- _GIVEN TASK_: Print the records again, character for character.

- _Recorded data_:
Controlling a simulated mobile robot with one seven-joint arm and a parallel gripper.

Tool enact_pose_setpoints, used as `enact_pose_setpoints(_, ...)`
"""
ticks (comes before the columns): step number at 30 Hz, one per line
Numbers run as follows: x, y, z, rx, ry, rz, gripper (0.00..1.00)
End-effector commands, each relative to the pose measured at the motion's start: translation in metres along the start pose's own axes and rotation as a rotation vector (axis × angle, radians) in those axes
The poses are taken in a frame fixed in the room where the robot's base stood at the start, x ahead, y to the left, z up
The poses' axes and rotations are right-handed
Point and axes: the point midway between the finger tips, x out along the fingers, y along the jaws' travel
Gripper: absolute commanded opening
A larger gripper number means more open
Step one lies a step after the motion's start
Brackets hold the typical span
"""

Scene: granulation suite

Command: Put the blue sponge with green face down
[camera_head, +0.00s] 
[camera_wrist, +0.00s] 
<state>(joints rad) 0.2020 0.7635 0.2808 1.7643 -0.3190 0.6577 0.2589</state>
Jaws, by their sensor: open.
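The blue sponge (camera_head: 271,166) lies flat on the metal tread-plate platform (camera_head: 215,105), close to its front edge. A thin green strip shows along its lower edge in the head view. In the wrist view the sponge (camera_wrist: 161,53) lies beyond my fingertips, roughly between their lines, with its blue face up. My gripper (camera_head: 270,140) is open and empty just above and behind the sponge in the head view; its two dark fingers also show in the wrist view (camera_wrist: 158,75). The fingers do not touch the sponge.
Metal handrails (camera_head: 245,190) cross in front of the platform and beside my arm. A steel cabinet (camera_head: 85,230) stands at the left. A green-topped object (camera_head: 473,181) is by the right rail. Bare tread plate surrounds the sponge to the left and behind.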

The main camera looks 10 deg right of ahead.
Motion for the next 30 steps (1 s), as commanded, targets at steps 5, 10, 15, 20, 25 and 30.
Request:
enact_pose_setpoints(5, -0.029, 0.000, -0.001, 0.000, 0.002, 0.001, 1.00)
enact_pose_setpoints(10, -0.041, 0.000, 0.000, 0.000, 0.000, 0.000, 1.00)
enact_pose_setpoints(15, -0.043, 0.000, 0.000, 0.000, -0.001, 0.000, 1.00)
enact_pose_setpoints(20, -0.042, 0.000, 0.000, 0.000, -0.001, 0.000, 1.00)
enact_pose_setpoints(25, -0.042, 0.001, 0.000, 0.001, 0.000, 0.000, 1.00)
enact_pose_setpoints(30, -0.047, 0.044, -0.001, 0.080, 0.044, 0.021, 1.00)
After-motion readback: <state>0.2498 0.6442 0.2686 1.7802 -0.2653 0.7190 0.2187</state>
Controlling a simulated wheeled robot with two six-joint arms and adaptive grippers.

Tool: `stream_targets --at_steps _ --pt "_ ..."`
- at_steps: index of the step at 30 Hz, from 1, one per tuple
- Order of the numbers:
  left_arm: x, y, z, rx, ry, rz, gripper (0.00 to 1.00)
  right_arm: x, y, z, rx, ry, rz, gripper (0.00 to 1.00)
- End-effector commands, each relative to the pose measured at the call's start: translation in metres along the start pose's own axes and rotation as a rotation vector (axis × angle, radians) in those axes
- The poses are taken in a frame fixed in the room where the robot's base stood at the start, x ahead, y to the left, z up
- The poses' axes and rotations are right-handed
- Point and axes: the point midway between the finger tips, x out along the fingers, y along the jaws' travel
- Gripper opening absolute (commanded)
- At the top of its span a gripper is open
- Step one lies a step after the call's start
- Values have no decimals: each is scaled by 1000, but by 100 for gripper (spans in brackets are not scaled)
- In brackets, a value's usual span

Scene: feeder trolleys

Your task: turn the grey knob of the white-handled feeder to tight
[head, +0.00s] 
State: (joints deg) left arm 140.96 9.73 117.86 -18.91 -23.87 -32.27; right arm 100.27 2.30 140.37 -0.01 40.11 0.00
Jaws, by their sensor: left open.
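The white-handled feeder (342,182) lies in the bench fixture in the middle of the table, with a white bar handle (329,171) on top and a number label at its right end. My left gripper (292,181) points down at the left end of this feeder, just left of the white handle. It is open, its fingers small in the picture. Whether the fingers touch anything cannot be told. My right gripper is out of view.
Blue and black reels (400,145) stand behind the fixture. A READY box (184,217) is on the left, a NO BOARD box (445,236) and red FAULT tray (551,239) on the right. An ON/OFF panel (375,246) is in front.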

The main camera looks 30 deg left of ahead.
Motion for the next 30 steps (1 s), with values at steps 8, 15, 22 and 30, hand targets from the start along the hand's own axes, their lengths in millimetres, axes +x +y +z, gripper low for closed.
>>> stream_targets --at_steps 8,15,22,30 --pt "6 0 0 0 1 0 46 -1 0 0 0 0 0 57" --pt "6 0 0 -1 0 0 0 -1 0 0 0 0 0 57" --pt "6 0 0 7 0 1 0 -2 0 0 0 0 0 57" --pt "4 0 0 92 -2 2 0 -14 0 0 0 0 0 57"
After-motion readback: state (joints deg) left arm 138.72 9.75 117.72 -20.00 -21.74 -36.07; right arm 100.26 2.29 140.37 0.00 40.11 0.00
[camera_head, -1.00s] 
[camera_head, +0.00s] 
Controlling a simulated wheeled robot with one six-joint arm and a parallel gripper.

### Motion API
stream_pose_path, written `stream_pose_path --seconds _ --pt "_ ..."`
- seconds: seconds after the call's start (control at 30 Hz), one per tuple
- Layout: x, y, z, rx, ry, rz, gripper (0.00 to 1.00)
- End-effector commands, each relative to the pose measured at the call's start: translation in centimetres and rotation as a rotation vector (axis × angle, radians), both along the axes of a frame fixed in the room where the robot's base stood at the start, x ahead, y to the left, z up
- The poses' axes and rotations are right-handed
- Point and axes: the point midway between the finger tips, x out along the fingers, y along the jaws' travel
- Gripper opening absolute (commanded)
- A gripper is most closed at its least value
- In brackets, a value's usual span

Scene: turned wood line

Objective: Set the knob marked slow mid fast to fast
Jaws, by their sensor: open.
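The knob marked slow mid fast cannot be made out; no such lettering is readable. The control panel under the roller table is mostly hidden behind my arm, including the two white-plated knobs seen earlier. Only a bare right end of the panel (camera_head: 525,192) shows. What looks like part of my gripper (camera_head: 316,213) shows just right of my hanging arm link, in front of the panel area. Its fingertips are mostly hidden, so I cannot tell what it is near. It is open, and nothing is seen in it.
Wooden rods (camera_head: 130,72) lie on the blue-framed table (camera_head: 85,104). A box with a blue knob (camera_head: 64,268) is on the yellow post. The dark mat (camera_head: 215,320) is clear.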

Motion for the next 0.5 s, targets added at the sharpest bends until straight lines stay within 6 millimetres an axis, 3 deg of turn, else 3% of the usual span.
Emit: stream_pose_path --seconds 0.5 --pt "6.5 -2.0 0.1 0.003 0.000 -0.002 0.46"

- _OUTPUT FOR THIS EXERCISE_:
Controlling a simulated mobile robot with one seven-joint arm and a parallel gripper.

Tool enact_pose_setpoints, used as `enact_pose_setpoints(_, ...)`
"""
ticks (comes before the columns): step number at 30 Hz, one per line
Numbers run as follows: x, y, z, rx, ry, rz, gripper (0.00..1.00)
End-effector commands, each relative to the pose measured at the motion's start: translation in metres along the start pose's own axes and rotation as a rotation vector (axis × angle, radians) in those axes
The poses are taken in a frame fixed in the room where the robot's base stood at the start, x ahead, y to the left, z up
The poses' axes and rotations are right-handed
Point and axes: the point midway between the finger tips, x out along the fingers, y along the jaws' travel
Gripper: absolute commanded opening
A larger gripper number means more open
Step one lies a step after the motion's start
Brackets hold the typical span
"""

Scene: granulation suite

Command: Put the blue sponge with green face down
[camera_head, +0.00s] 
[camera_wrist, +0.00s] 
<state>(joints rad) 0.2020 0.7635 0.2808 1.7643 -0.3190 0.6577 0.2589</state>
Jaws, by their sensor: open.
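The blue sponge (camera_head: 271,166) lies flat on the metal tread-plate platform (camera_head: 215,105), close to its front edge. A thin green strip shows along its lower edge in the head view. In the wrist view the sponge (camera_wrist: 161,53) lies beyond my fingertips, roughly between their lines, with its blue face up. My gripper (camera_head: 270,140) is open and empty just above and behind the sponge in the head view; its two dark fingers also show in the wrist view (camera_wrist: 158,75). The fingers do not touch the sponge.
Metal handrails (camera_head: 245,190) cross in front of the platform and beside my arm. A steel cabinet (camera_head: 85,230) stands at the left. A green-topped object (camera_head: 473,181) is by the right rail. Bare tread plate surrounds the sponge to the left and behind.

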The main camera looks 10 deg right of ahead.
Motion for the next 30 steps (1 s), as commanded, targets at steps 5, 10, 15, 20, 25 and 30.
Request:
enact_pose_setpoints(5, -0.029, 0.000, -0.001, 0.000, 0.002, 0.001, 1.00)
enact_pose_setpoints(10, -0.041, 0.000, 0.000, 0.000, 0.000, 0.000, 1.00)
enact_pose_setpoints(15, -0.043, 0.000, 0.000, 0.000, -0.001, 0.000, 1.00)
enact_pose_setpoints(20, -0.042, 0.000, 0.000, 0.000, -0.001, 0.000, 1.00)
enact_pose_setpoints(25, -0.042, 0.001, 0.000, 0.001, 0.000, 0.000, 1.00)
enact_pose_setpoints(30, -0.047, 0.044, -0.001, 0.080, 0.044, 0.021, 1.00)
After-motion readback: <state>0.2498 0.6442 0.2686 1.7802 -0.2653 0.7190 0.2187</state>
Controlling a simulated wheeled robot with two six-joint arms and adaptive grippers.

Tool: `stream_targets --at_steps _ --pt "_ ..."`
- at_steps: index of the step at 30 Hz, from 1, one per tuple
- Order of the numbers:
  left_arm: x, y, z, rx, ry, rz, gripper (0.00 to 1.00)
  right_arm: x, y, z, rx, ry, rz, gripper (0.00 to 1.00)
- End-effector commands, each relative to the pose measured at the call's start: translation in metres along the start pose's own axes and rotation as a rotation vector (axis × angle, radians) in those axes
- The poses are taken in a frame fixed in the room where the robot's base stood at the start, x ahead, y to the left, z up
- The poses' axes and rotations are right-handed
- Point and axes: the point midway between the finger tips, x out along the fingers, y along the jaws' travel
- Gripper opening absolute (commanded)
- At the top of its span a gripper is open
- Step one lies a step after the call's start
- Values have no decimals: each is scaled by 1000, but by 100 for gripper (spans in brackets are not scaled)
- In brackets, a value's usual span

Scene: feeder trolleys

Your task: turn the grey knob of the white-handled feeder to tight
[head, +0.00s] 
State: (joints deg) left arm 140.96 9.73 117.86 -18.91 -23.87 -32.27; right arm 100.27 2.30 140.37 -0.01 40.11 0.00
Jaws, by their sensor: left open.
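The white-handled feeder (342,182) lies in the bench fixture in the middle of the table, with a white bar handle (329,171) on top and a number label at its right end. My left gripper (292,181) points down at the left end of this feeder, just left of the white handle. It is open, its fingers small in the picture. Whether the fingers touch anything cannot be told. My right gripper is out of view.
Blue and black reels (400,145) stand behind the fixture. A READY box (184,217) is on the left, a NO BOARD box (445,236) and red FAULT tray (551,239) on the right. An ON/OFF panel (375,246) is in front.

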The main camera looks 30 deg left of ahead.
Motion for the next 30 steps (1 s), with values at steps 8, 15, 22 and 30, hand targets from the start along the hand's own axes, their lengths in millimetres, axes +x +y +z, gripper low for closed.
>>> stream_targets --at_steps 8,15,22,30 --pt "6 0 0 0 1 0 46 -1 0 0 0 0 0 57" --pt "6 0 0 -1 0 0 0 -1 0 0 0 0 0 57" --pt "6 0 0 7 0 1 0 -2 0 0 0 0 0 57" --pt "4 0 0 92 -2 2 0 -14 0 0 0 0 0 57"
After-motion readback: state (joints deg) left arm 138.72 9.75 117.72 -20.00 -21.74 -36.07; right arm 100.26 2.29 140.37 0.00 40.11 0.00
[camera_head, -1.00s] 
[camera_head, +0.00s] 
Controlling a simulated wheeled robot with one six-joint arm and a parallel gripper.

### Motion API
stream_pose_path, written `stream_pose_path --seconds _ --pt "_ ..."`
- seconds: seconds after the call's start (control at 30 Hz), one per tuple
- Layout: x, y, z, rx, ry, rz, gripper (0.00 to 1.00)
- End-effector commands, each relative to the pose measured at the call's start: translation in centimetres and rotation as a rotation vector (axis × angle, radians), both along the axes of a frame fixed in the room where the robot's base stood at the start, x ahead, y to the left, z up
- The poses' axes and rotations are right-handed
- Point and axes: the point midway between the finger tips, x out along the fingers, y along the jaws' travel
- Gripper opening absolute (commanded)
- A gripper is most closed at its least value
- In brackets, a value's usual span

Scene: turned wood line

Objective: Set the knob marked slow mid fast to fast
Jaws, by their sensor: open.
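The knob marked slow mid fast cannot be made out; no such lettering is readable. The control panel under the roller table is mostly hidden behind my arm, including the two white-plated knobs seen earlier. Only a bare right end of the panel (camera_head: 525,192) shows. What looks like part of my gripper (camera_head: 316,213) shows just right of my hanging arm link, in front of the panel area. Its fingertips are mostly hidden, so I cannot tell what it is near. It is open, and nothing is seen in it.
Wooden rods (camera_head: 130,72) lie on the blue-framed table (camera_head: 85,104). A box with a blue knob (camera_head: 64,268) is on the yellow post. The dark mat (camera_head: 215,320) is clear.

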Motion for the next 0.5 s, targets added at the sharpest bends until straight lines stay within 6 millimetres an axis, 3 deg of turn, else 3% of the usual span.
Emit: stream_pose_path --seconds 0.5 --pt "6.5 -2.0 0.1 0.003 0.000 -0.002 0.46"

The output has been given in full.